# Aim of the exercise
Starting from the line that contains "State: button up", copy every line exactly until the line that contains "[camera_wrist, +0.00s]", which is also included.

# Data
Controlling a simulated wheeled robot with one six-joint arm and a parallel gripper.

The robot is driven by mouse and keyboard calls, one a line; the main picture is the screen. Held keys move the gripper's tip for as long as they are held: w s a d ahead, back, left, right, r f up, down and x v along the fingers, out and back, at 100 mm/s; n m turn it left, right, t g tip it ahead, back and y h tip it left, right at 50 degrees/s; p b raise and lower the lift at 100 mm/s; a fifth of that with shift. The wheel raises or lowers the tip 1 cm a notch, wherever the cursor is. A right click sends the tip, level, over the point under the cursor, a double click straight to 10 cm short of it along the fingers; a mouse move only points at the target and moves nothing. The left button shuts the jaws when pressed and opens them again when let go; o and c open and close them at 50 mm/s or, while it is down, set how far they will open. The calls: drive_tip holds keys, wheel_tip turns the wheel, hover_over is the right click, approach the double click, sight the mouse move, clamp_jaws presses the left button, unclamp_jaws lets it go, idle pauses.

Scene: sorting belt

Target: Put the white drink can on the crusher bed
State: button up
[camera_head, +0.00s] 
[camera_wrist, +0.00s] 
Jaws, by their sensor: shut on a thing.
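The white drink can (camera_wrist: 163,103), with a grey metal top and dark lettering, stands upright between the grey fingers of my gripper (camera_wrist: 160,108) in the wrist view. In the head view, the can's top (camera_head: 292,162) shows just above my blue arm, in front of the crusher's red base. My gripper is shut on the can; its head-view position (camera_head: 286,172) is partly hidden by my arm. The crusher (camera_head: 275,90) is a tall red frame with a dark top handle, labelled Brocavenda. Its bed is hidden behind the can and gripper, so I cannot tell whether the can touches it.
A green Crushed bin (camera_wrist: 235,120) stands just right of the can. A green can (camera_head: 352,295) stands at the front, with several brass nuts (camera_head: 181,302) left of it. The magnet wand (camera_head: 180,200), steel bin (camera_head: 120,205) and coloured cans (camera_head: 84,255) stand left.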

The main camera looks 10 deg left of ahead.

# Correct answer
State: button up
[camera_head, +0.00s] 
[camera_wrist, +0.00s] 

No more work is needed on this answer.